If you look at the datasheet, you can see there is a PGA inside the 4524.
When set at 0db gain, the max input (P-P) is defined as .58 * Vref where
Vref is limited to the range of 3.0V to Va. To determine max input, you
need to measure the Vref pin to see if they use the 5 volt supply or a more
stable ref voltage. At 5 volt Vref, you would expect a max input of about
1Vrms. That is reasonable for a consumer -10dbV system. The datasheet
indicates S/(N+D) of better than 84db at -.5dbFS with the PGA set at 0db
(notice they don't specify this figure at full analog input voltage).
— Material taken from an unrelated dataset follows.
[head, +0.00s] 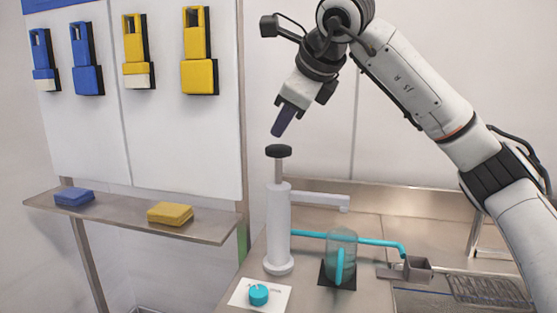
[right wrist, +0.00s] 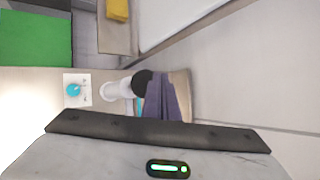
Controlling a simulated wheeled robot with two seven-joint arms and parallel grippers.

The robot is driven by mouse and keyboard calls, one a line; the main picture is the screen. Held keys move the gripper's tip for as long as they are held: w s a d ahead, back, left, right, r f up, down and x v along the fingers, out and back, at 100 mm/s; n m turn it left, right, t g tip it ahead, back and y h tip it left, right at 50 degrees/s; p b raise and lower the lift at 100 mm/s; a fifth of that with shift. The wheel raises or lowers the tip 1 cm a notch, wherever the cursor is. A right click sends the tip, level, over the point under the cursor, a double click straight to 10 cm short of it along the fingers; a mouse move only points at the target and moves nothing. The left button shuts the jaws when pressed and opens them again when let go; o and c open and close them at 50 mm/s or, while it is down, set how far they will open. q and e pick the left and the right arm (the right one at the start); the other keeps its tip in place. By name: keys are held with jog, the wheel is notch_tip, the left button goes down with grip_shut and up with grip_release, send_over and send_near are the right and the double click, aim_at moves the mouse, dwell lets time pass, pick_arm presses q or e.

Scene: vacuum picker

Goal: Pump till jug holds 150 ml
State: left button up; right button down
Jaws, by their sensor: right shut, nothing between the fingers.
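A white pump (head: 279,225) stands upright on the counter, with a black knob (head: 278,151) on a raised rod. Its spout (head: 320,200) points right. A clear bluish jug (head: 341,257) with a teal handle stands on a black pad right of the pump; its liquid level cannot be read. My right gripper (head: 281,128) is shut and empty, pointing down just above the knob, with a small gap seen in the head view. In the right wrist view the shut fingers (right wrist: 164,100) overlap the black knob (right wrist: 143,84). My left gripper is not in view.
A teal dial (head: 258,294) sits on a white card in front of the pump. A teal pipe (head: 380,241) runs behind the jug to a grey funnel box (head: 417,269). A shelf (head: 130,216) at left holds a blue block and a yellow block (head: 170,213).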

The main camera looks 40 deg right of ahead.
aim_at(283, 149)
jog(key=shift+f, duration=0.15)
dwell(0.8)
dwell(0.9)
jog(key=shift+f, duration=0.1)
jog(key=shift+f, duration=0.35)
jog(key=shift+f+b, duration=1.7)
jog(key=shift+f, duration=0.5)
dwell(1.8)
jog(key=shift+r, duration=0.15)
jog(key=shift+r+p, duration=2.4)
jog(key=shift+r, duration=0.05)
Also interesting is that the PGA does not offer gain reduction (only gain
boost 0 to +18db). I'm not sure how you are turning the gain down. Are
there any amplifier stages ahead of the ADC on the PCB? I wonder if you are
measuring with the PGA set at 0db? Perhaps the internal PGA has problems
swinging enough to drive the ADC full scale. Might be a production
tolerance issue within the chip. In any event, you stated that the highest
harmonic was -40db down. This is about 1% distortion. Not great, but not
terrible. How fast does this reduce as you drop the signal level to the
card (not the gain)? I suspect that even a .5 db drop will result in a
large drop in the distortion level. Given that, you still have plenty of
headroom to deal with.

Mark

wrote in message ...
Does anyone know if it is typical for an ADC to distort when driven near

full
scale (0dB)?

I've got an Edirol UA5 USB audio interface. I put a 1600Hz sine wave in

the
line input (played from the line out of a Creative Labs Nomad Jukebox 3),
turned the level up to just under 0dB and recorded a few seconds of audio.

When I looked at the spectrum (Adobe Audition 1.5!) I see several

harmonics
(multiples of 1600Hz), and the largest one was only -40dB down or so. I
noticed these extra peaks went away once I lowered the input to say, -6dB.
So, it seems to exhibit some kind of clipping/overloading behavior, but

the
input signal was not over. It was something like -1 or -2dB.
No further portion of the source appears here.